Project Boring

When I joined Bud Financial as the very first Technical Delivery Director, I landed in the middle of the typical start up chaos. Bud was a Series B Fintech with an impressive roster of Enterprise names like HSBC, TSB and Transunion. I’d lived on both sides of the Enterprise/Fintech delivery relationship but never at such a small shop.

My new team had mandates, processes and a tool stack that had grown organically through several business model pivots. Not much was written down, and what was often made no sense because it was for a product or function that no longer existed. The team were absolute legends, but every engagement required heroics, and the core KPIs seemed to be locked permanently to “disappointing”.

I sat down at my shiny new laptop and created a folder called “Project Boring”.

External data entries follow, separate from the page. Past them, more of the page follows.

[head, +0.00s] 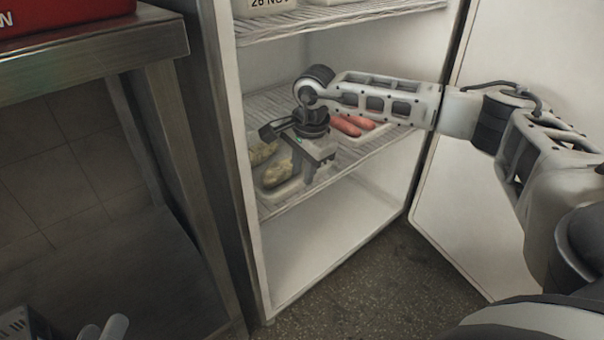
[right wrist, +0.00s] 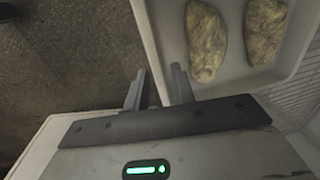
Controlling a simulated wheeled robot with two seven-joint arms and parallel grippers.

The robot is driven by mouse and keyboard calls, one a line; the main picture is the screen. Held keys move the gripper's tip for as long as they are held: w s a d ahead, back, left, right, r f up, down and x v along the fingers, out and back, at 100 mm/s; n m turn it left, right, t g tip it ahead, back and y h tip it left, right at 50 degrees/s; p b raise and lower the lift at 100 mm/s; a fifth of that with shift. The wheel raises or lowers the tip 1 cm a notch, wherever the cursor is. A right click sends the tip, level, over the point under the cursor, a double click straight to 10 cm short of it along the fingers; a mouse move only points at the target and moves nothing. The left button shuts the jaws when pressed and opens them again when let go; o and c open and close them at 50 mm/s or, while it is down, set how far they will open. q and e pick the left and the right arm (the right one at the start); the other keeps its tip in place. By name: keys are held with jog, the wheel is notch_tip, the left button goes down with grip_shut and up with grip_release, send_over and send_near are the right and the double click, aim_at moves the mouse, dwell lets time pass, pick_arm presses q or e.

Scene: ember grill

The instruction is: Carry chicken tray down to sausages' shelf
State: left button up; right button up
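The white chicken tray (head: 262,188) with pale seasoned chicken pieces is at the front left of the fridge's middle wire shelf. It appears to rest there, level with the sausages. Red sausages (head: 350,125) lie in a light tray further right on that shelf. My right gripper (head: 318,178) is over the chicken tray's near side. In the right wrist view, its two fingers stand apart on either side of the tray's rim (right wrist: 147,40), one outside and one inside.
The fridge door (head: 470,220) stands open at the right. An upper wire shelf (head: 340,18) holds a labelled container. The fridge bottom (head: 320,240) is empty. A steel table (head: 90,50) with a red box (head: 60,12) stands at the left.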

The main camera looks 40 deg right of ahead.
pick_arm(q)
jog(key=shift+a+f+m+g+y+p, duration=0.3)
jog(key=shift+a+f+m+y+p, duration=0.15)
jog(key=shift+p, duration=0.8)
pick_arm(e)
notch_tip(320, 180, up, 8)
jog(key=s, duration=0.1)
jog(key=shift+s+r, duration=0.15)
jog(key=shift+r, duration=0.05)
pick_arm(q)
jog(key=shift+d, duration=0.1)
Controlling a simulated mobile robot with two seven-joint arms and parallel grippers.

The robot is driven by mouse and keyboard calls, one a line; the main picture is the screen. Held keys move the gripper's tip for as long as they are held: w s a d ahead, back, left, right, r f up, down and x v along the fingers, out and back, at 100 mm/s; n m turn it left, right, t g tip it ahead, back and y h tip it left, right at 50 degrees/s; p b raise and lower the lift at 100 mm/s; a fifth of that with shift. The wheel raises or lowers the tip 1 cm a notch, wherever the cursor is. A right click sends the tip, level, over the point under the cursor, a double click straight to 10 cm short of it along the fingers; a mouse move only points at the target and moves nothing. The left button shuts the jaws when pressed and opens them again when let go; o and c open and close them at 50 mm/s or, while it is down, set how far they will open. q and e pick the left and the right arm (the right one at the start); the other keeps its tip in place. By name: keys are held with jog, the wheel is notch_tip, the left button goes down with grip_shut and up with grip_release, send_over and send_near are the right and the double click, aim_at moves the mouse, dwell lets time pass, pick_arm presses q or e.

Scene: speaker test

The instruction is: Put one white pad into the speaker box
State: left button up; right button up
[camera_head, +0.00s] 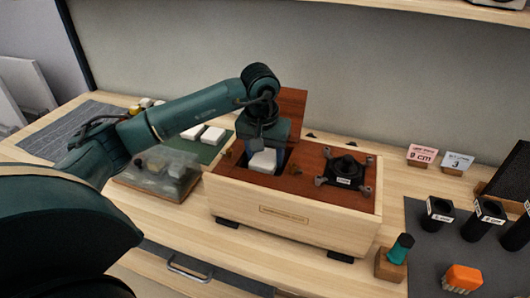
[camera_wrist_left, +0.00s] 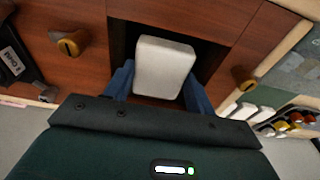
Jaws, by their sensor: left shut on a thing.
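The speaker box (camera_head: 240,199) is a pale wooden box with a red-brown top, standing on the table. Its top has a dark rectangular opening, also seen in the left wrist view around the pad. My left gripper (camera_head: 267,153) points down at this opening. It is shut on a white pad (camera_head: 262,162), with one blue finger on each side of it in the left wrist view (camera_wrist_left: 165,67). The pad is at the opening; its exact depth I cannot tell. Two more white pads (camera_head: 213,135) lie on a green mat behind the box's left. My right gripper is not in view.
A red-brown panel (camera_head: 292,103) stands upright behind the opening. A black speaker part (camera_head: 346,168) sits on the top's right. A clear container (camera_head: 157,171) is left of the box. A teal-handled tool (camera_head: 401,248) and an orange brush (camera_head: 462,279) are at right.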

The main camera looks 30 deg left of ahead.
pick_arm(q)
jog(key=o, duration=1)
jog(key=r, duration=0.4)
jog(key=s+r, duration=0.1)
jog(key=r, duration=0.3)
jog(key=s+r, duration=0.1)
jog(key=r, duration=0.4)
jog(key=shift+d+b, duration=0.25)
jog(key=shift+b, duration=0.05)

My goal was to remove the stress and chaos from my team’s life – make sure they knew what to do without having to escalate up the chain, where to find all the things that they needed to do their jobs well, and what good looked like. I wanted to make the day-to-day work boring, so we could concentrate on more exciting things.

This is a playbook that has served me well my whole career. If your team feels like they’re drowning, lower the water level. Chaos is created by customer work, for sure, but I think it’s underappreciated how much is created by the way we handle that work. In an emergency room (or A&E depending on where you are), the chaos comes through the door non-stop, but the staff don’t add to it. In fact, certainty of method in the face of that chaos is not only how they cope, but how they deliver impossible outcomes every day.

We couldn’t control the customer (yet – that’s a story for another time), but we did have complete agency over how we did our work. We take what we do have control over and ensure that it only ever produces the results we want. This dramatically lowers the number of things that can go sideways, and turns situations from chaotic into nice and boring.

The details of what I did during “Project Boring” are unsurprisingly too boring to spend much time on. It was the stuff everyone talks about and never does.

It did however finally unstick our delivery KPIs. TTV dropped from unbearably long to sub 30 days for our API clients. Support ticket resolution time dropped by 68%. And unsurprisingly, our customers were very happy – CSAT on our onboarding process climbed to 100% and stayed there quarter after quarter. I told you they were legends.